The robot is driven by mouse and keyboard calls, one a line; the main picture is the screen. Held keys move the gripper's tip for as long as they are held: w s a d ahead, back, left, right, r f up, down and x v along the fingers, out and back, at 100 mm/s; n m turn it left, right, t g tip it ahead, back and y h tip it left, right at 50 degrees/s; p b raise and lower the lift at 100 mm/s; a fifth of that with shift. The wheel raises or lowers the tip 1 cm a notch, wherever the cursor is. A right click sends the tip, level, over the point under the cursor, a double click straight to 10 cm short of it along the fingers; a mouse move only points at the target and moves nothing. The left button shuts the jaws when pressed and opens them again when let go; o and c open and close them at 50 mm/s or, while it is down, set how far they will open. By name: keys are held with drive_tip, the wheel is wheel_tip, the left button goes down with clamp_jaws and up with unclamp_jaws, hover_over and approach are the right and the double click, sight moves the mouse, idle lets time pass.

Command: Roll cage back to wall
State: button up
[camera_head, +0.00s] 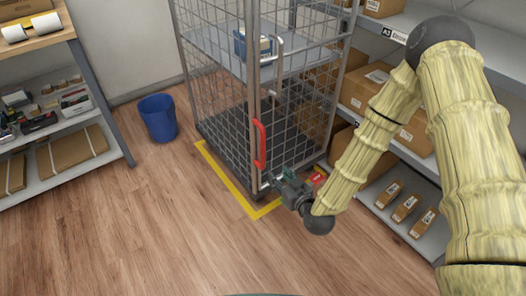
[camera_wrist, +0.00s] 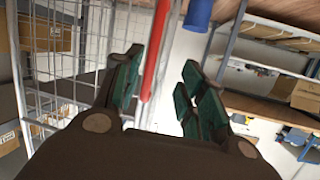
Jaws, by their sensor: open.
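The roll cage (camera_head: 253,110) is a tall grey wire cage standing inside a yellow floor outline near the back wall. A red handle (camera_head: 259,144) is on its front corner post. My gripper (camera_head: 270,181) is low beside that post, just below the red handle. In the wrist view, the red handle (camera_wrist: 155,50) runs between the open fingers (camera_wrist: 158,92), nearer the left finger. I cannot tell whether a finger touches it. The back wall (camera_head: 127,40) shows behind the cage.
A blue bin (camera_head: 158,117) stands left of the cage. Shelving with parcels (camera_head: 68,150) is at the left. More shelves with boxes (camera_head: 366,88) stand close on the right. The yellow floor outline (camera_head: 222,180) surrounds the cage base. The wooden floor (camera_head: 130,230) in front is clear.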

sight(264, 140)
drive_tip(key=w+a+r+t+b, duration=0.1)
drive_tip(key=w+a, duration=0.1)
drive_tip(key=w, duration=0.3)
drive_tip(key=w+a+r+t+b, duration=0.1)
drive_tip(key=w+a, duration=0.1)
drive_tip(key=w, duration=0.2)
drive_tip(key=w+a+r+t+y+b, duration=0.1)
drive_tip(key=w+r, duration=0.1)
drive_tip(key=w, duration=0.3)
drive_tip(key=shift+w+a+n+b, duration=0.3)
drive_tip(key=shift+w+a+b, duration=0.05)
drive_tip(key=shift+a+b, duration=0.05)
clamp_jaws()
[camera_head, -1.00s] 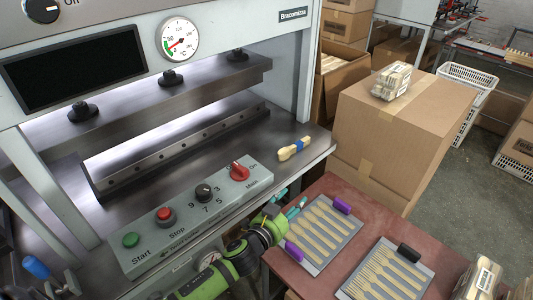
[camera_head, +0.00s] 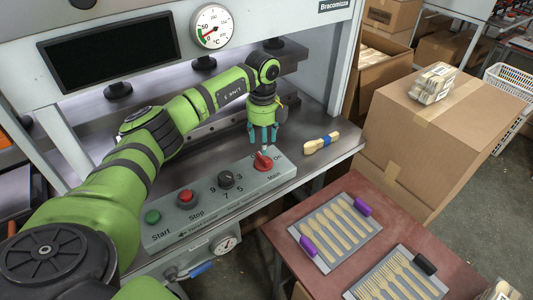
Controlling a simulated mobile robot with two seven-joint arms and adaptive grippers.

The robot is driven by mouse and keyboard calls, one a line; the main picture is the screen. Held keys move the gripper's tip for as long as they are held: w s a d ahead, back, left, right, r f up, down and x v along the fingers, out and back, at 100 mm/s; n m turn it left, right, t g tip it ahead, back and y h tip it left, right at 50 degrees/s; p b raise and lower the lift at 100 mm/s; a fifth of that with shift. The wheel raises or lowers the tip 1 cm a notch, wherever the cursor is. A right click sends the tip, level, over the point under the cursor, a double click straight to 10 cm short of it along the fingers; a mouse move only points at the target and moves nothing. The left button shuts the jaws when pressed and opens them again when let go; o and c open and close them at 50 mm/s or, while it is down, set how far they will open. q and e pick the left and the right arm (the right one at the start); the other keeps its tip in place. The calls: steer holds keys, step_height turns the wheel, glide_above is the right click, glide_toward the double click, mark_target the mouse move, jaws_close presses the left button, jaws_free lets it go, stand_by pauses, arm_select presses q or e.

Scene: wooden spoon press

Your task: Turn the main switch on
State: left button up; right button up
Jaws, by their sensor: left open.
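The main switch (camera_head: 263,162) is a red rotary knob at the right end of the grey control panel (camera_head: 215,216). Its handle tilts toward the upper left, with the "On" label to its right and "Main" below. My left arm reaches across from the left, and its gripper (camera_head: 263,140) points down over the switch. The teal fingers are spread open, with their tips just above or beside the knob; I cannot tell whether they touch it. My right gripper is not in view.
The panel also carries a green start button (camera_head: 152,217), a red stop button (camera_head: 186,196) and a black dial (camera_head: 226,179). Wooden utensils (camera_head: 321,143) lie right of the switch. A red-brown table (camera_head: 285,239) with cutlery trays stands at the lower right.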

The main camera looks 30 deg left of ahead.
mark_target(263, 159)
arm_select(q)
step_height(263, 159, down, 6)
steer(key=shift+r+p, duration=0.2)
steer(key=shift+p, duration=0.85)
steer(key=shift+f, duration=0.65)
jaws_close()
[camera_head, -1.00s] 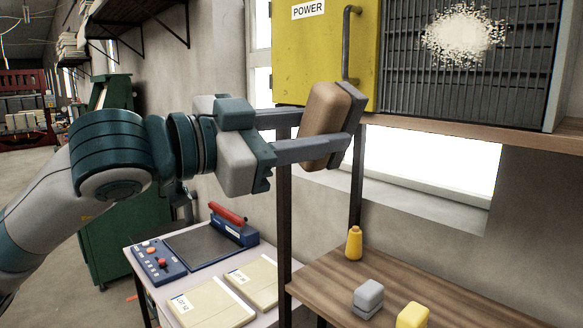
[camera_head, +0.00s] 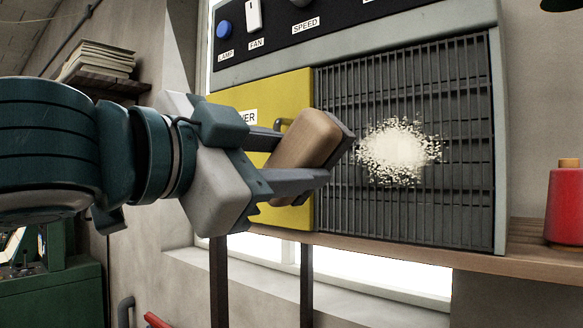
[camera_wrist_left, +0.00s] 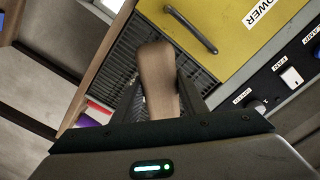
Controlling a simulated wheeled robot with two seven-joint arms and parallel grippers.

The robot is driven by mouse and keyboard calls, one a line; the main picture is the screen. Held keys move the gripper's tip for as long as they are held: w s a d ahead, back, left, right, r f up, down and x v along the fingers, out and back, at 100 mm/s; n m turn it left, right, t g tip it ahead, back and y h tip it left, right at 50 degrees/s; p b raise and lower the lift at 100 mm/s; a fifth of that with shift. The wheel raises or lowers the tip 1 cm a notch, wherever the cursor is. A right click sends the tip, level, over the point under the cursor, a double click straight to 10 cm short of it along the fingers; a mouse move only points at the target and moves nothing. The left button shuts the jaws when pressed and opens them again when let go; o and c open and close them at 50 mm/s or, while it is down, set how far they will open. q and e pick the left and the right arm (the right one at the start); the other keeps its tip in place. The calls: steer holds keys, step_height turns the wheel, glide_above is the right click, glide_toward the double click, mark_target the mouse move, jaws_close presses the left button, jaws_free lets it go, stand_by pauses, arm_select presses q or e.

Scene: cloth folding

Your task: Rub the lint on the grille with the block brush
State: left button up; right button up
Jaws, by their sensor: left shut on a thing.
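The grille (camera_head: 460,130) is a dark slatted panel on the front of a grey machine, right of a yellow door. A pale patch of lint (camera_head: 400,152) clings to its middle. My left gripper (camera_head: 318,155) is shut on the block brush (camera_head: 303,150), a brown wooden block with a dark face turned right toward the lint. In the head view the brush overlaps the grille's left edge, left of the lint; I cannot tell whether it touches. In the left wrist view the brush (camera_wrist_left: 157,80) sits between the fingers, with the grille (camera_wrist_left: 120,60) behind. My right gripper is not in view.
The yellow door (camera_head: 290,90) has a handle behind the brush. Above is a control panel (camera_head: 330,20) with a blue lamp button and switches. A wooden shelf (camera_head: 440,255) runs under the machine, with a red spool (camera_head: 566,205) at right.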

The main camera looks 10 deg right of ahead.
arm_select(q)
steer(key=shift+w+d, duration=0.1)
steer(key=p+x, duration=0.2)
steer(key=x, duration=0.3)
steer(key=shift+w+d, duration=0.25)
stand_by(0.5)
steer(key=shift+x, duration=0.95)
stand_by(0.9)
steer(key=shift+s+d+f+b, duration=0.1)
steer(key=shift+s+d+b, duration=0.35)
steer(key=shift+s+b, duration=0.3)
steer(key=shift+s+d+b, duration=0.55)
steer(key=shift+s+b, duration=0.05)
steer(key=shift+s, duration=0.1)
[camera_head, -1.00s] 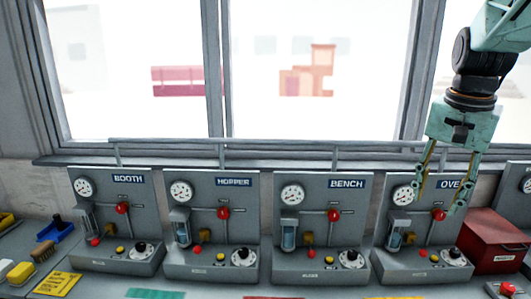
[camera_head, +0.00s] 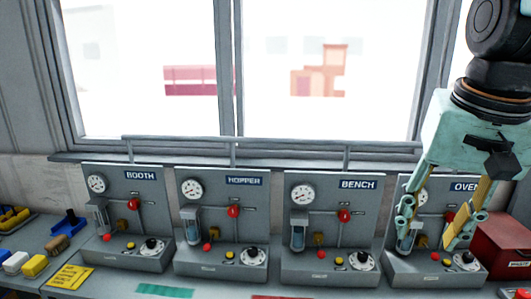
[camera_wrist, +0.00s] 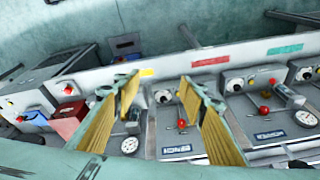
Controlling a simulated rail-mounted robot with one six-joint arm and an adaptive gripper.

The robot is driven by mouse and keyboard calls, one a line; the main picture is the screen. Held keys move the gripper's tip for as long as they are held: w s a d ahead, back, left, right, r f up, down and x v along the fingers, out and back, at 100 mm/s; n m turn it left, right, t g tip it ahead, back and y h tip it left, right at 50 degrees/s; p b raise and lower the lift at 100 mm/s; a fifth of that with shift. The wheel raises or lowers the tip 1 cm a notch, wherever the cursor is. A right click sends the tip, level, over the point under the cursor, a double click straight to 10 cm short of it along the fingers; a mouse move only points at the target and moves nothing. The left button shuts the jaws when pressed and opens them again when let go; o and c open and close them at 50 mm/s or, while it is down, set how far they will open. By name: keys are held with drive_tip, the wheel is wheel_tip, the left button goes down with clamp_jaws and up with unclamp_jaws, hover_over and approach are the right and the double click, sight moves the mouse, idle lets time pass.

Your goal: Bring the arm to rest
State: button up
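My gripper (camera_head: 432,228) hangs at the right in the head view, in front of the OVEN panel (camera_head: 430,268). Its fingers are apart with nothing between them. In the wrist view the open fingers (camera_wrist: 158,90) reach over the panels, and I see no contact. The OVEN panel's gauge and lever are partly hidden behind the fingers in the head view. The BENCH panel (camera_head: 325,225), HOPPER panel (camera_head: 220,215) and BOOTH panel (camera_head: 117,205) stand in a row to the left, each with a gauge, a red-knobbed lever and a dial.
A red box (camera_head: 505,245) stands right of the OVEN panel. A rail (camera_head: 290,143) runs above the panels, below the window. A yellow card (camera_head: 70,277), brush (camera_head: 57,244) and blue tray (camera_head: 69,224) lie at the left. The air left of my arm is clear.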

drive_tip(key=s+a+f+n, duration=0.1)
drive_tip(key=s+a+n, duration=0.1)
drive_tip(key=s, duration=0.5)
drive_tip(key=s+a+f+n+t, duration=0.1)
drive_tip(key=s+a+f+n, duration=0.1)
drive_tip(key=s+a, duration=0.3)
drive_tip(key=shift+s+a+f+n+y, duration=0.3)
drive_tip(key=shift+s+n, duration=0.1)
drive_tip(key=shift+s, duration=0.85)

____

Using the data above, which lines fall from the one with "Your task: Turn the main switch on" through the one with "Controlling a simulated wheeled"? Repeat them exactly, ends included, minus any pictures.

Your task: Turn the main switch on
State: left button up; right button up
Jaws, by their sensor: left open.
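The main switch (camera_head: 263,162) is a red rotary knob at the right end of the grey control panel (camera_head: 215,216). Its handle tilts toward the upper left, with the "On" label to its right and "Main" below. My left arm reaches across from the left, and its gripper (camera_head: 263,140) points down over the switch. The teal fingers are spread open, with their tips just above or beside the knob; I cannot tell whether they touch it. My right gripper is not in view.
The panel also carries a green start button (camera_head: 152,217), a red stop button (camera_head: 186,196) and a black dial (camera_head: 226,179). Wooden utensils (camera_head: 321,143) lie right of the switch. A red-brown table (camera_head: 285,239) with cutlery trays stands at the lower right.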

The main camera looks 30 deg left of ahead.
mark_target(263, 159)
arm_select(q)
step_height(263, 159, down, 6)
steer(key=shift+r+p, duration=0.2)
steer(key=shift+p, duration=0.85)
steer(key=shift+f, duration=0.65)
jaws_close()
[camera_head, -1.00s] 
[camera_head, +0.00s] 
[camera_wrist_left, +0.00s] 
Controlling a simulated wheeled robot with two seven-joint arms and parallel grippers.

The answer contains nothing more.